É loucura, mas tem o seu método: "Nelson Rodrigues, Evangelista" é um manifesto antiformalista que reencontra na dramaturgia rodriguiana o "fundamento ético do nosso mundo".

Resgata da sacromaquia cristã e de outras moralidades -Cinderela, Branca de Neve, Drácula- novo processo de legitimação da arte: só por meio do sacrifício criador, violento e catártico, é que se evita a barbárie social: "Só a violência artística põe fim à violência social".

Lançado em momento oportunista, quando se celebra efeméride de 20 anos da morte do dramaturgo, intensifica o odor mítico que exala da flor obsessiva e desagradável que é Nelson Rodrigues a vedete carrancuda do teatro nacional.

Leituras de Nelson Rodrigues há muitas... Até aqui, então, nada de novo. Senão no modo pitoresco como o autor, Francisco Carneiro da Cunha (irmão da atriz brasileira radicada na França Juliana Carneiro da Cunha), 56, opera uma superposição de matrizes míticas para provar, mais para si mesmo que para nós outros (tamanho o seu hermetismo de esgar profético), que o ato criador de Nelson Rodrigues desdobra-se, obra após obra, como resposta religiosa aos Evangelhos.

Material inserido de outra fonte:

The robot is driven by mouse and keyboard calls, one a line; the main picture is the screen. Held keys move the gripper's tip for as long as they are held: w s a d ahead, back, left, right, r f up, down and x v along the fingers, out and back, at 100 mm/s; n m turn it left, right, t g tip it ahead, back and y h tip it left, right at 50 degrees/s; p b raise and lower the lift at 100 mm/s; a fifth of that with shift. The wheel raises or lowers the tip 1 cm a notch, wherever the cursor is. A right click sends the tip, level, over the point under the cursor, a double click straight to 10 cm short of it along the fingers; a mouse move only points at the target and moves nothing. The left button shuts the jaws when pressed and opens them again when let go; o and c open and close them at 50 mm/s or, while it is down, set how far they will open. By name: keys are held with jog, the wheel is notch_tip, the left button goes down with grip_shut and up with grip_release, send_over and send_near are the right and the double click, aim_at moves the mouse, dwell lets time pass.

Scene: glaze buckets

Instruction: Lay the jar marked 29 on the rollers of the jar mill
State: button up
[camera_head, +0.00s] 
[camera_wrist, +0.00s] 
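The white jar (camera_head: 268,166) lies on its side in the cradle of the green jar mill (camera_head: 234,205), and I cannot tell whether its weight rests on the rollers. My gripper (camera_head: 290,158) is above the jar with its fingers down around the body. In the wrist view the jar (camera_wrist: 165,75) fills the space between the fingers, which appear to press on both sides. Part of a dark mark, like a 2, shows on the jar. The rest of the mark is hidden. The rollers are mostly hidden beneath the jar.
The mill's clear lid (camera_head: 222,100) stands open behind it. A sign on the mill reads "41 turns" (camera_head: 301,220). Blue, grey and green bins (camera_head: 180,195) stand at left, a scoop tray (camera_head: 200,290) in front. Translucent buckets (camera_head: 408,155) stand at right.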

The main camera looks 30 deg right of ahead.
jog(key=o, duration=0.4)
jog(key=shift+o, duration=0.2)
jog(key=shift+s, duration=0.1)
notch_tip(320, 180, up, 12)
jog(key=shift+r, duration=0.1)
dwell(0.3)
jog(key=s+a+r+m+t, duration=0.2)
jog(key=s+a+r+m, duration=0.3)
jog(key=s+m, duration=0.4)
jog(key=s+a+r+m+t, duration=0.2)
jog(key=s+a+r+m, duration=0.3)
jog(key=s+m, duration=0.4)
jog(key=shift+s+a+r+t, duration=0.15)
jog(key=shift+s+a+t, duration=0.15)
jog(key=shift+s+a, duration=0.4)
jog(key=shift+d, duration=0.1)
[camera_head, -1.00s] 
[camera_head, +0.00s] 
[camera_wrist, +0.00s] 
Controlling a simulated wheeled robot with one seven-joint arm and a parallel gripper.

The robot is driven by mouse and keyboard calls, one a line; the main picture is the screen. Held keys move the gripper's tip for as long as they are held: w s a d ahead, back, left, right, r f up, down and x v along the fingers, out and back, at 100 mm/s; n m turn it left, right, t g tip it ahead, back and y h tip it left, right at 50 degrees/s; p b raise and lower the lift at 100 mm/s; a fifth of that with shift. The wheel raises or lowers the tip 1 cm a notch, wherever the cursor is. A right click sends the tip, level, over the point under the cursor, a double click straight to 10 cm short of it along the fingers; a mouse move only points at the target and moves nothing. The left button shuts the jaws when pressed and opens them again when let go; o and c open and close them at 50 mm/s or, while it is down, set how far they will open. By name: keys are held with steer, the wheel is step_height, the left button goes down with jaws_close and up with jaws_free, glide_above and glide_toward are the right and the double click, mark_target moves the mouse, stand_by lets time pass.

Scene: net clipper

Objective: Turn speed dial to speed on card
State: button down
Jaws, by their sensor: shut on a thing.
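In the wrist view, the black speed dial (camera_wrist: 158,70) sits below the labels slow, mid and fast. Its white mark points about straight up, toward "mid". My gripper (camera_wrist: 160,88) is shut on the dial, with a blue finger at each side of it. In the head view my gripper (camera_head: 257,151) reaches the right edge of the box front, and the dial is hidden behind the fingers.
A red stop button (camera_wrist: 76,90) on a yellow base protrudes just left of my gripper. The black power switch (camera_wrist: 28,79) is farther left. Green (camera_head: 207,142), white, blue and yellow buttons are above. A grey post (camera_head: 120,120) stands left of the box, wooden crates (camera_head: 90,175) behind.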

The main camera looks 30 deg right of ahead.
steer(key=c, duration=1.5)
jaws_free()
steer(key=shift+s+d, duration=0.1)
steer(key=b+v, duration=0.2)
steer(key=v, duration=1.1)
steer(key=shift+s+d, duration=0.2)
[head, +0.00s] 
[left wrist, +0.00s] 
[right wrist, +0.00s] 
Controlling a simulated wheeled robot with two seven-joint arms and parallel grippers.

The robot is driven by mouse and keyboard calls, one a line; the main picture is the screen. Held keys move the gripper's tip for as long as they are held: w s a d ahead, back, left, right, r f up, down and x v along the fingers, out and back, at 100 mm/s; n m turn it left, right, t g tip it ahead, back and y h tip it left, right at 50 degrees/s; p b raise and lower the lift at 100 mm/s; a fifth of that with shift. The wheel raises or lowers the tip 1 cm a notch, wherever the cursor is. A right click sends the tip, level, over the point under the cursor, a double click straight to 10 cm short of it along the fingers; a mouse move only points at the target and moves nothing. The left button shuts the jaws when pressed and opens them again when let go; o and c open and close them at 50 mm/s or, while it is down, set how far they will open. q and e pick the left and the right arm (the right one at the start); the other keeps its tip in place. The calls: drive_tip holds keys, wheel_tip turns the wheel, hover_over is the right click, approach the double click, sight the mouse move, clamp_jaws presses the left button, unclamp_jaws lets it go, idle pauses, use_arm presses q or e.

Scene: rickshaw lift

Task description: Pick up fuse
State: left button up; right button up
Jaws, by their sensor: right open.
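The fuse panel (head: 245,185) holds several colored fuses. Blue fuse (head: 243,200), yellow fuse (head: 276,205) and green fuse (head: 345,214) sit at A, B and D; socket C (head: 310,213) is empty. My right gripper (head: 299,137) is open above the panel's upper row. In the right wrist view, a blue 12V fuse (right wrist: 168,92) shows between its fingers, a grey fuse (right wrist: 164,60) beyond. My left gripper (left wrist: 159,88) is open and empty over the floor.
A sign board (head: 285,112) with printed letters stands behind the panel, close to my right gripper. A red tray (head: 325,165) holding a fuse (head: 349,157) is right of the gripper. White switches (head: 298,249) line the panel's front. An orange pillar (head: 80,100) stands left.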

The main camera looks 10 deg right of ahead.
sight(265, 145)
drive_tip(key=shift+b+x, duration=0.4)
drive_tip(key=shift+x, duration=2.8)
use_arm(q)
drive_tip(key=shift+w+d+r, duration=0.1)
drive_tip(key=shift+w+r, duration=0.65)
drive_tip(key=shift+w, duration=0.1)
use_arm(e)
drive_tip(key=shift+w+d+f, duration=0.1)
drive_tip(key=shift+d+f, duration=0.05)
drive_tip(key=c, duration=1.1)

Drama da paixão subliminar, mas óbvio ululante não percebido até hoje pelos críticos, Nelson Rodrigues teria escolhido, como o Jesus Cristo satanás, forjar a iniciação de sua vida pública no teatro e escrever sua primeira peça, "A Mulher sem Pecado" (1941), aos 29 anos.

Guardaria para a madureza dos 31 o seu "Sermão da Montanha": "Vestido de Noiva" (1943). Com 33, disposto à crucificação, carregaria o fardo de "Anjo Negro" (1946, a peça estreou em abril e o aniversário de Nelson Rodrigues era só em agosto!) como seu "opus magnum".

Em alguns momentos, a fantasia se traveste em simpático jogo de quebra-cabeças e pequenas revelações quando o estudioso, resoluto, mergulha no interior da dramaturgia para resgatar de seu orfismo o paraíso perdido.

O Coxo da Colombo, por exemplo, voaria de maltrapilho à condição de "espírito santo criador". Mesmo sem se configurar como personagem de "A Mulher sem Pecado", o coxo, apenas insinuado, abrigaria símbolo de vitalidade oposto ao imaginário possessivo da casa de Olegário.

Assim como a Crioula das Ventas Triunfais, da derradeira peça de Nelson Rodrigues, "A Serpente" (1978) -e ao contrário das "botinas constipadas" de "Dorotéia" (1949)- o Coxo da Colombo seria representação vital porque está ferido de amor.

Cândida leitura se não fosse justificada com alguma comicidade: porque "Colombo significa pombo" e porque "a confeitaria com seu nome na Cidade Maravilhosa da década de 40 era um ambiente de paz e deliciosos manjares. Que mais precisaria ser dito para nos remetermos à morada de Deus?".

Regido por forças obscurantistas ("só os profetas enxergam o óbvio") e imerso na caça de indícios insistentes nas bordas das obras, Cunha nos faz lembrar do comportamento de um beatlemaníaco crente no "Paul is dead!" (Paul está morto).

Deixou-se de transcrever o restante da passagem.